Да разве стоят все его переживания хоть что-нибудь, в сравнении с бессвязными словами сквозь слезы стыда и горя изнасилованной немцами девушки-польки или с воплями седой матери, у которой на глазах ее повышены за шпионство три сына сразу на одних воротах? Вот испытайте-ка необходимость повысить этих трех парней, таких молодых, с симпатичными, полудетскими еще харями… А нужно! Нужно для того, чтобы этими тремя смертями спасти не одну тысячу жизней…
И зачем, кому нужны эти развязные строчки?
Неужели эта «военная» литература и эти «военные» рисунки с кровавыми Кайзером и Францем-Иосифом в продранных брюках нужны для поднятия бодрости страны? Неужели граждане великого и мощного государства нуждаются в подбадривании истерическими рассказами на тему об изнасилованных немцами помещицах и о замученных солдатах, безропотно погибающих якобы геройской смертью под ножами пруссаков. Да ведь для того чтобы сделать еще страшнее и без того яркий своей ужасающей лаконичностью факт прикалывания наших раненых — нужен громадный, яркий талант, нужно видеть этот изувеченный труп, нужно самому испытать ужас раненого, когда к нему вместо помощи приближается глупая смерть… Наши официальные известия о ходе событий правдивы и кратки. И довольно! Зачем вокруг святого, громадного дела создавать паутину пустых слов, громких, но не правдивых, накипь корыстолюбия и пустозвонства.

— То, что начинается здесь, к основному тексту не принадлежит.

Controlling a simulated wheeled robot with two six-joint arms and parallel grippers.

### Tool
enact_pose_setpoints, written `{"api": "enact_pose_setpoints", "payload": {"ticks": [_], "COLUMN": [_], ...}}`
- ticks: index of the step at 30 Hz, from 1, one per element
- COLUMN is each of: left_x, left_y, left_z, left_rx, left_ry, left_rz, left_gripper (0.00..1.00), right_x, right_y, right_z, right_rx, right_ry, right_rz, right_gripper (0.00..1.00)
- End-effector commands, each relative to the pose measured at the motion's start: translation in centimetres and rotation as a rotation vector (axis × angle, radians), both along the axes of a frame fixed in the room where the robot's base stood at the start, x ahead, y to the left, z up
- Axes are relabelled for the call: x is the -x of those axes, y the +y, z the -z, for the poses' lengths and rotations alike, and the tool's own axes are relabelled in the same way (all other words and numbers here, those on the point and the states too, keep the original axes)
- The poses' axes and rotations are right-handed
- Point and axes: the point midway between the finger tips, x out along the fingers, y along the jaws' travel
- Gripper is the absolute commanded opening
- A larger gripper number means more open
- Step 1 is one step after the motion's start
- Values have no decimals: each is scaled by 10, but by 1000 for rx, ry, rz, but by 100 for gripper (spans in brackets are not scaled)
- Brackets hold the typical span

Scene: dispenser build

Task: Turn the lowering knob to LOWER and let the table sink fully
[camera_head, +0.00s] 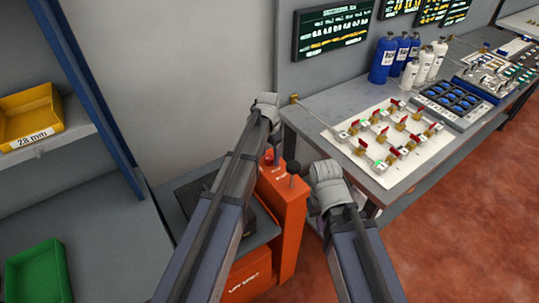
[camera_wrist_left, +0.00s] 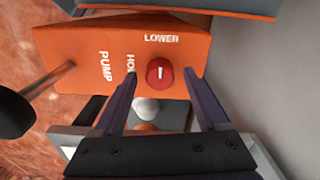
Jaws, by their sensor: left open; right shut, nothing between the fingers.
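The red lowering knob (camera_wrist_left: 160,72) sits on an orange panel (camera_wrist_left: 85,50) marked LOWER, HOLD and PUMP. The short white mark on the knob runs up and down in the left wrist view, in line with LOWER; which end points is unclear. My left gripper (camera_wrist_left: 162,82) is open, with its fingers on either side of the knob; contact cannot be told. In the head view the knob (camera_head: 268,159) tops the orange column (camera_head: 284,200). The dark lift table (camera_head: 199,205) is partly hidden by my left arm. My right arm is right of the column; its fingers are hidden.
A black ball-ended pump lever (camera_head: 293,168) stands beside the knob and also shows in the left wrist view (camera_wrist_left: 14,113). A grey workbench (camera_head: 310,105) with red-handled valves (camera_head: 402,126) lies to the right. Shelving with a yellow bin (camera_head: 30,115) and a green bin (camera_head: 38,272) lies left.

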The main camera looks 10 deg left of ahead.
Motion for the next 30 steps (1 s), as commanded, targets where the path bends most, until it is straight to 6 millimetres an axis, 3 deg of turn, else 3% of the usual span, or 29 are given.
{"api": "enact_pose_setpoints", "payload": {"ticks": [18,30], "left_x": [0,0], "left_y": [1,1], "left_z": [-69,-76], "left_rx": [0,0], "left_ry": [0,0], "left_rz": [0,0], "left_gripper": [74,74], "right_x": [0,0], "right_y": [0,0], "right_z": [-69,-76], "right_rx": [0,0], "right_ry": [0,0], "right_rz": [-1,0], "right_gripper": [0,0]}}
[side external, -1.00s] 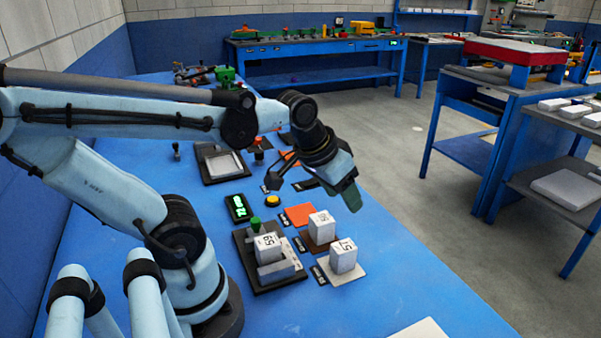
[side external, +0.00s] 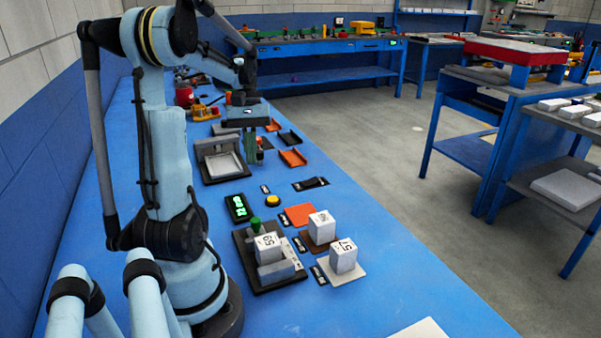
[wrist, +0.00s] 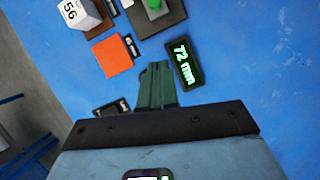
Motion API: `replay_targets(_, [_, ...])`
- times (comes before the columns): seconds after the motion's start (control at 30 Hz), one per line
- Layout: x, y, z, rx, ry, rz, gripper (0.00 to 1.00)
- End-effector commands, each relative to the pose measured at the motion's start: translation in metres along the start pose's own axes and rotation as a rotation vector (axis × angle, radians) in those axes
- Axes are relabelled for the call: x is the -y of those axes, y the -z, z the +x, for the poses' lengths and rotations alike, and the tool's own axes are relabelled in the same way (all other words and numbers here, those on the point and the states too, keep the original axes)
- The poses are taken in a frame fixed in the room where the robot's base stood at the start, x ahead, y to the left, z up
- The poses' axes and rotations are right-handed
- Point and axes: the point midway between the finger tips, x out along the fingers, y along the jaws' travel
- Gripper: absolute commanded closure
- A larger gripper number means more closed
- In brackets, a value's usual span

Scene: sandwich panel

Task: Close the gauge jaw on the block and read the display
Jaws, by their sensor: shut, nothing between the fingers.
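The gauge (side external: 291,283) is a dark fixture with a green knob (side external: 256,225); a numbered white block (side external: 269,246) stands in it. Whether the jaw touches this block is too small to tell. The black display (side external: 238,208) lies beyond the gauge; in the wrist view the display (wrist: 188,63) reads 72 mm in green. The knob (wrist: 154,4) shows at the top edge there. My gripper (side external: 251,160) is well beyond the gauge and display, fingers pointing down. Its green fingers (wrist: 155,68) are shut and empty.
A block marked 56 (wrist: 76,12) is on a brown pad beside an orange pad (side external: 300,214). Another block (side external: 343,255) is on a white pad. A yellow button (side external: 273,200) is beside the display. A grey-plated fixture (side external: 222,166) and orange trays (side external: 293,158) are near my gripper.

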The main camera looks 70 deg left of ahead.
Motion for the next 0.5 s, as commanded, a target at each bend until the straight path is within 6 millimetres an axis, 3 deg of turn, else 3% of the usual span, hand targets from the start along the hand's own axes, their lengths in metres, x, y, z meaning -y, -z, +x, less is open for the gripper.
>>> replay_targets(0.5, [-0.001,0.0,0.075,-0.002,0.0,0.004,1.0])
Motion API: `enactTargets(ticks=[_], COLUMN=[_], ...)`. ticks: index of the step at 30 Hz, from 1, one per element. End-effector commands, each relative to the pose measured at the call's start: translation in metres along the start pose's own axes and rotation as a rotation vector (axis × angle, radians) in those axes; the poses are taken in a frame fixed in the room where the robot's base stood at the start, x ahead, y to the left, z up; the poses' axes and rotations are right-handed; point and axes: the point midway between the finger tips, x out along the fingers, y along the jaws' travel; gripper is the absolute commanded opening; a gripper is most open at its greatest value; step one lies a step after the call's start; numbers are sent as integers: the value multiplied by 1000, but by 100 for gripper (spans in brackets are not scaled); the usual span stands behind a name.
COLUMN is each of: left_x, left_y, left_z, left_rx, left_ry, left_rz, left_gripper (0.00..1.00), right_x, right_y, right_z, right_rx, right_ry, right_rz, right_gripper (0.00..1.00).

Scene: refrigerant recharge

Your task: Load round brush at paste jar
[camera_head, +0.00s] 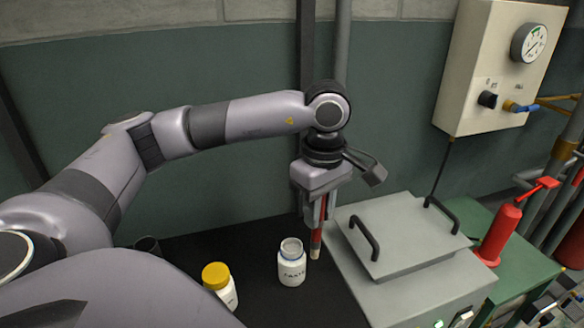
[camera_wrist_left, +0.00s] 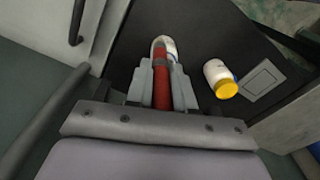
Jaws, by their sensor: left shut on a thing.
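My left gripper (camera_head: 319,208) is shut on the round brush (camera_head: 318,236), which has a red handle and a pale tip pointing down. The brush tip is near the jar's rim height, and I see no contact. In the left wrist view the red brush (camera_wrist_left: 161,84) sits between the fingers (camera_wrist_left: 162,92), and the white jar (camera_wrist_left: 164,44) shows partly behind it. My right gripper is not in view.
A white bottle with a yellow cap (camera_head: 217,277) stands left of the jar. A grey lidded box (camera_head: 400,258) with black handles is close on the right. A red cylinder (camera_head: 500,232) stands on a green surface (camera_head: 525,262). A gauge panel (camera_head: 500,65) hangs on the wall.

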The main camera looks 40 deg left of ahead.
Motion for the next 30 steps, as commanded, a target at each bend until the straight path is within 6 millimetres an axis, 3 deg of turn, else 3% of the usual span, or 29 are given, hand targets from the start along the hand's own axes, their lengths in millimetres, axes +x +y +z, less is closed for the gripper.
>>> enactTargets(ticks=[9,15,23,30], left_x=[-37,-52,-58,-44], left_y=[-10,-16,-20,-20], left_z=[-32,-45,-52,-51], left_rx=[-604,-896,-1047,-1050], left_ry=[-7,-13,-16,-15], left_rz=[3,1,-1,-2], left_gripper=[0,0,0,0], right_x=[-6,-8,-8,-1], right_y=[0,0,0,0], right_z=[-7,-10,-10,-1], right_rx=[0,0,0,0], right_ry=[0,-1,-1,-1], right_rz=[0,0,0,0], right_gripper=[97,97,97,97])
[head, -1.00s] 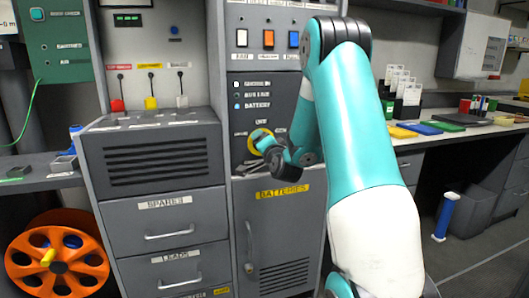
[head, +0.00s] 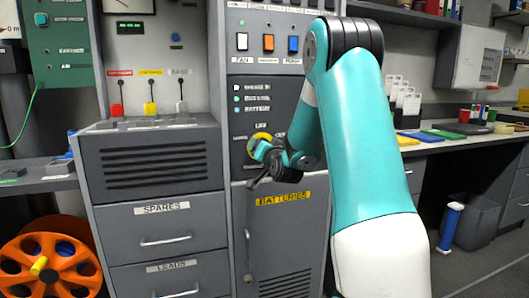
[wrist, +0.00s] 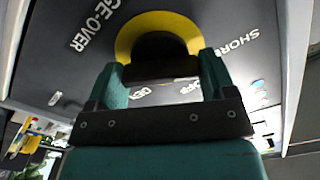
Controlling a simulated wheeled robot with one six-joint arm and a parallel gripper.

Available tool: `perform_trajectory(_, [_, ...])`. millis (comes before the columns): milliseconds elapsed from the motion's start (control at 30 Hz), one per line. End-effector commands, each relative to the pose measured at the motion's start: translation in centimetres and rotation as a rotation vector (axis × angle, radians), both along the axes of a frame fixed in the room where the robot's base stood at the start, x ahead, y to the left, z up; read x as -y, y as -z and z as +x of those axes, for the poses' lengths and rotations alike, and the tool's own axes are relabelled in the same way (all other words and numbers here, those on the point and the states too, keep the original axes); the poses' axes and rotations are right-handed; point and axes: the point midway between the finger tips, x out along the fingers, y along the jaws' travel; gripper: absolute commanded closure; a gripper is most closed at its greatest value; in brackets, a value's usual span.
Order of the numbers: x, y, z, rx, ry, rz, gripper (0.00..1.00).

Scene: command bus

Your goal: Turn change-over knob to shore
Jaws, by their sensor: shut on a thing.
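The change-over knob is a black knob (wrist: 160,46) on a yellow round plate (wrist: 128,40) set in a dark grey panel. The yellow plate also shows in the head view (head: 262,136), mostly behind my gripper. My gripper (wrist: 163,72) is shut on the knob, one teal finger on each side. It also shows in the head view (head: 263,150). The wrist view is tilted, with the lettering upside down or slanted. The "SHORE" label (wrist: 230,41) lies right of the knob there. Smaller labels lie below it. The knob's pointer is hidden, so its setting cannot be told.
Status lamps (head: 237,99) sit on the panel above the knob. White, orange and blue switches (head: 268,43) are higher up. A batteries door (head: 275,230) is below. A drawer cabinet (head: 155,225) stands left, and a workbench (head: 450,136) is on the right.

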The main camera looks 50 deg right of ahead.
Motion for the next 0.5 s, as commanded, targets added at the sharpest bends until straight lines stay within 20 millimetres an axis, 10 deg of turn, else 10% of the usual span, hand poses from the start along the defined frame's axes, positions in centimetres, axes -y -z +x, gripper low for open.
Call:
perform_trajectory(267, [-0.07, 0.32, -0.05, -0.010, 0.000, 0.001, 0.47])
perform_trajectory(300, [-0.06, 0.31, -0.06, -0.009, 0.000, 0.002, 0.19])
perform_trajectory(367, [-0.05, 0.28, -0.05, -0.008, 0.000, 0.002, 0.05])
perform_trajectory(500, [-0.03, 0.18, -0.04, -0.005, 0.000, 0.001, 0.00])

Впрочем, это везде и всегда бывало и будет.
Но все же обидно читать газеты и встречать в них пустые слова о «разложении Турции», о «шатающейся короне Гогенцолернов», о «лицемерии неблагодарной Болгарии» и «о значении последнего передвижения наших войск в Пруссии».
Эх вы, доморощенные стратеги и политики!
Шли бы лучше драться туда, где не хватает рук для брошенных после убитых в окопах винтовок.
Хорошо хоть, что этой «шумихой», посвященной войне и квасному патриотизму, еще не отпугнули публику от интереса к войне. А в конце концов этот корыстолюбивый поток жалких слов зальет публику и потушит в ней интерес к войне. А нет ничего хуже драться и рисковать жизнью ежеминутно, если знаешь, что война не популярна уже там, дома.
И не дай Бог, чтобы это было.
Все собрано и уложено. Остается два часа до поезда. Шумят и гудят на Красной трамваи. Толпы народу всюду, провожают лето.
Сегодня выдался чудный день, и солнце было совсем летнее.
Иллюзионы и миниатюры полны народом. Жизнь, мощная и кипучая, не потускнела даже с войной. Еще больше придает оживления ожидание войны с турками.
Коммерсанты учитывают моменты и делают многотысячные дела, жертвуя из барышей сторублевки на раненых, о чем моментально же извещают местные газеты. Молодежь флиртует и носит для воинственности рубашки-хаки и кофточки с нашитыми ярко цветными погончиками.
Все это кажется каким-то мелочным, пустым, в сравнении с ведрами крови, сочащейся из тысяч ежедневно разбиваемых тел.
Впрочем, может быть, это потому, что я только что из боя и снова в бой еду. А пройдет война, и «обывательщина» также захватит и меня, и мне будут нравиться цветистые описания какой-нибудь чужой, не нашей войны, между другими государствами; когда моей матери не нужно будет еженощно молиться о жизни мужа и двух сыновей, дерущихся теперь на далеких от нее полях.
Бедная мама, тяжело ей! И вообще бедные матери… Вам, наверное, не интересны военные фельетоны корреспондентов в смокингах и с проборами!
1 октября
Вот и опять на войне! Впрочем, собственно говоря, не совсем еще на войне, ибо покамест я еще не добрался до своего полка. Сижу в разломанной «до подпечек» деревушке и жду, когда мне укажут хотя бы то направление, какого я должен держаться в погоне за своей частью. Да и правда, мудреное дело найти среди сотен бродящих взад и вперед полков один из них; да еще в чужой стране к тому же!